▶ AIM
Render the material again word for word, skipping the pictures in it.

▶ SOURCE EXCERPT
- - -

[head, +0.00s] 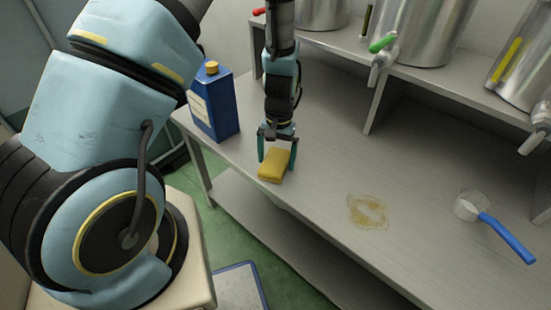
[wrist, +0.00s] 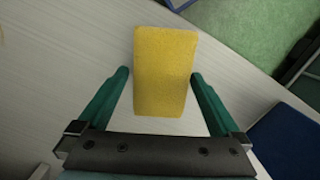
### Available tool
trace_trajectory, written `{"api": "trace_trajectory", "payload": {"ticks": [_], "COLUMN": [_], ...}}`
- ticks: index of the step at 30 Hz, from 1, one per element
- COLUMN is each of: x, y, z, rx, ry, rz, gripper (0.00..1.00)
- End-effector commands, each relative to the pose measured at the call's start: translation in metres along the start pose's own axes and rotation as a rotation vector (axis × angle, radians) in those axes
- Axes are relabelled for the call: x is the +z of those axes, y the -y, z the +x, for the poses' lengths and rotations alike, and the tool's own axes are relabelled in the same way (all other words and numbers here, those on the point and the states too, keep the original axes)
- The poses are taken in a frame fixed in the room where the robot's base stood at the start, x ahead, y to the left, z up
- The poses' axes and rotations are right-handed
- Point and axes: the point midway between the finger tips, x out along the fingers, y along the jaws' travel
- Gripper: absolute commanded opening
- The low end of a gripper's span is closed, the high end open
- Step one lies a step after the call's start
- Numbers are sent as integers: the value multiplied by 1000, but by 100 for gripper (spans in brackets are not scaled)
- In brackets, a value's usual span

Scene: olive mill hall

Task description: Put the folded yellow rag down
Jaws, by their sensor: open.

- - -

▶ EXERCISE RESULT
[head, +0.00s] 
[wrist, +0.00s] 
### Available tool
trace_trajectory, written `{"api": "trace_trajectory", "payload": {"ticks": [_], "COLUMN": [_], ...}}`
- ticks: index of the step at 30 Hz, from 1, one per element
- COLUMN is each of: x, y, z, rx, ry, rz, gripper (0.00..1.00)
- End-effector commands, each relative to the pose measured at the call's start: translation in metres along the start pose's own axes and rotation as a rotation vector (axis × angle, radians) in those axes
- Axes are relabelled for the call: x is the +z of those axes, y the -y, z the +x, for the poses' lengths and rotations alike, and the tool's own axes are relabelled in the same way (all other words and numbers here, those on the point and the states too, keep the original axes)
- The poses are taken in a frame fixed in the room where the robot's base stood at the start, x ahead, y to the left, z up
- The poses' axes and rotations are right-handed
- Point and axes: the point midway between the finger tips, x out along the fingers, y along the jaws' travel
- Gripper: absolute commanded opening
- The low end of a gripper's span is closed, the high end open
- Step one lies a step after the call's start
- Numbers are sent as integers: the value multiplied by 1000, but by 100 for gripper (spans in brackets are not scaled)
- In brackets, a value's usual span

Scene: olive mill hall

Task description: Put the folded yellow rag down
Jaws, by their sensor: open.

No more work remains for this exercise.